On election night, a longtime Hollymead Democrat who lives in Forest Lakes (and, as an Albemarle County employee, did not give his name) told C-VILLE that Neff was not only the right candidate for their district. “Ken Boyd is not the best choice for Rivanna,” he said.

But how will your neighborhood feel tomorrow if the rest of Hollymead thinks he is, I asked.

“We’ve always had a real mix of political perspectives and opinions,” he responded. “I don’t think it will be a problem.” And, in the absence of problems, maybe things stay the same.

Incremental change

There’s nothing wrong with constants. Forest Lakes woke up the same on November 9 as it did the day before. The bypass is still out for bid. The Albemarle County Board of Supervisors is still three Republicans, two Democrats and one Independent. Cynthia Neff told C-VILLE that she’ll remain involved with the same nonprofits she works with, and will remain engaged with the local political realm.

“I just can’t see going away,” she said. “I have a voice, and I’m going to use it.”

Ken Boyd ran again, and won again, which is what the majority of voters in Rivanna asked for and received. In another alternate political reality—one Boyd himself envisioned last year in an interview with this paper—Boyd might not have run at all.

“I had so much encouragement from supporters of mine over the years. They said, ‘We need you to run again.’ It was an outpouring of encouragement, and I couldn’t turn them down,” said Boyd.

During his victory speech, his cell phone rang multiple times, and played Scott Joplin’s “The Entertainer.” It was Rob Bell. “I’m right in the middle of giving my acceptance speech,” Boyd told him while supporters cheered.

Life repeats itself

Then, there’s Christopher Dumler. And, right now, the Board of Supervisors doesn’t quite know how to play the 27-year-old version of Dorrier. In fact, nobody does. During this year’s campaign season, the Monticello Business Alliance—which is, more often than not, a conservative donor—contributed $7,000 to Republican Jim Norwood’s campaign, but also sent $2,500 to Dumler for good measure.

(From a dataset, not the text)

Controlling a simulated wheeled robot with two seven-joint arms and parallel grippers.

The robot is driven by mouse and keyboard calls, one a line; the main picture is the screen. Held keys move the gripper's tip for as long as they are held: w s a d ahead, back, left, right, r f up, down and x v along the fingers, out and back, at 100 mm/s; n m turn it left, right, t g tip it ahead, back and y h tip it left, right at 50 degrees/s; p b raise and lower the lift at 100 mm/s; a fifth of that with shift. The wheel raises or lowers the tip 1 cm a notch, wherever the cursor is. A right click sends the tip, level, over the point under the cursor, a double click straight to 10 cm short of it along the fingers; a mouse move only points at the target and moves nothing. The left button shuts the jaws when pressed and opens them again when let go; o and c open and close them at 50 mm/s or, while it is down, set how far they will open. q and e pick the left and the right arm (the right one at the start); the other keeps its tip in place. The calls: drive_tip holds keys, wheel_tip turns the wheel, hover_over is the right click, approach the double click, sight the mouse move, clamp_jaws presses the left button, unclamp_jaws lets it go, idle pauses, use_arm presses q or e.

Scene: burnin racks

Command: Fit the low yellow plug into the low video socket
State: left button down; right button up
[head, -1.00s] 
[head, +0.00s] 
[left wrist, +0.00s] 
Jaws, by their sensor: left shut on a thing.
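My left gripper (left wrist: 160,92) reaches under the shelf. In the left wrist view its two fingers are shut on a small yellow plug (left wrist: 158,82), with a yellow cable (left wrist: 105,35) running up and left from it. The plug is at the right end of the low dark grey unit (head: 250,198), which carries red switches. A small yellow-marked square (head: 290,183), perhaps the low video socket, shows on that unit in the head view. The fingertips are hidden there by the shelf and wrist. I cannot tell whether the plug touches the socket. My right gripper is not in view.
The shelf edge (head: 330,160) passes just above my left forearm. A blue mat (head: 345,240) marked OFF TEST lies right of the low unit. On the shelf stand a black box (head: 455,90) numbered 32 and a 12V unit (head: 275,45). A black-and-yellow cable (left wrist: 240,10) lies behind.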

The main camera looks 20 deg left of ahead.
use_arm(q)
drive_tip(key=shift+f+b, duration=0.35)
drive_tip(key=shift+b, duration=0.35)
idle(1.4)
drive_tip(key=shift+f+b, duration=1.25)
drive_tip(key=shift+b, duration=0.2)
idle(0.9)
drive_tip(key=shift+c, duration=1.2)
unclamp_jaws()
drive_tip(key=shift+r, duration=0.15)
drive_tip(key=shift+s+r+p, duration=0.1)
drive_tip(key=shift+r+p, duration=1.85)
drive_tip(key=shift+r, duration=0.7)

Dumler is unpredictable. During his victory party, Dumler recounted for Dorrier and this reporter how he won a vote from an 82-year-old Scottsville resident by playing the organ for her on her 40th wedding anniversary. “That’s retail politics for you,” he said, and smiled.

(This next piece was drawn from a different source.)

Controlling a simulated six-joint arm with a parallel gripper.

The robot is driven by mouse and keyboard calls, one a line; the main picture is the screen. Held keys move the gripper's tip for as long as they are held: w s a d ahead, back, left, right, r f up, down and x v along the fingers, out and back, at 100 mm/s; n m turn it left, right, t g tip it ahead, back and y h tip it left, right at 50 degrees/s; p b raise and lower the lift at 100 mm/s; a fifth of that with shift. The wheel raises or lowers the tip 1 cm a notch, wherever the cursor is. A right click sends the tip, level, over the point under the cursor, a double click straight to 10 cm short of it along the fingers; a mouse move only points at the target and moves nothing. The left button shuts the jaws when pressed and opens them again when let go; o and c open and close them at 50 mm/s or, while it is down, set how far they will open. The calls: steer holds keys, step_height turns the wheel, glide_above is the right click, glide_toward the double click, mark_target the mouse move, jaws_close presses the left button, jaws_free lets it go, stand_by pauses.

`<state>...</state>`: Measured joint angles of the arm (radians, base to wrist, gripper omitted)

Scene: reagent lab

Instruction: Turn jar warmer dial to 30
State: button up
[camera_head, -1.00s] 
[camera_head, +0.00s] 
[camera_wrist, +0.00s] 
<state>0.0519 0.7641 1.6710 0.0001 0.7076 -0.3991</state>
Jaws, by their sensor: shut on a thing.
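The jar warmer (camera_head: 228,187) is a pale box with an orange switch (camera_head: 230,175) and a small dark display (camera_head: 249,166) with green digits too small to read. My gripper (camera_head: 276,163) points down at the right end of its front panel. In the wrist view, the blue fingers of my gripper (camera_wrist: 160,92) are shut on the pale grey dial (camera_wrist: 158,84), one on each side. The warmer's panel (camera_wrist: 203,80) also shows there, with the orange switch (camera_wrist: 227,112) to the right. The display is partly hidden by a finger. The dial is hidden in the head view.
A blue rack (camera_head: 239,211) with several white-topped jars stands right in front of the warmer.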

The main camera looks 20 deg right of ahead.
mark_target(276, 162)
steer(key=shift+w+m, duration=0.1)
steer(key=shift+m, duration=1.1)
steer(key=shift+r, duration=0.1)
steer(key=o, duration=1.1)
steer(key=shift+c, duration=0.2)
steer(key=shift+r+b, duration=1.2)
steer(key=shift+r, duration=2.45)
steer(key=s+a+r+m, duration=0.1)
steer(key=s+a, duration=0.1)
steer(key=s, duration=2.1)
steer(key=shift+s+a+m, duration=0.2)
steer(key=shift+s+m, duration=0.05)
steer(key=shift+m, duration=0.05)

Asked about ensuring Scottsville’s ecnomic vitality, Dumler said his district should establish businesses with ties to greater distribution networks. He was an early investor in the James River Brewing Company, which has already secured a distribution contract with Virginia Eagle. Dumler recently bought more stock.

With the Virginia Eagle contract, the brewery “has a built-in cash flow, essentially,” said Dumler. “It becomes, by virtue of that, sustainable. And, by virtue of that, a tourist attraction. More importantly, it becomes an off-season tourist attraction.”

You’re quite literally invested in the future, I told him.

“Putting my money where my mouth is,” he replied.

So Ken Boyd prepares to start his third term, while Scottsville sees its first new supervisor in more than a decade. It seems like a small change. But Chris Dumler may prove otherwise.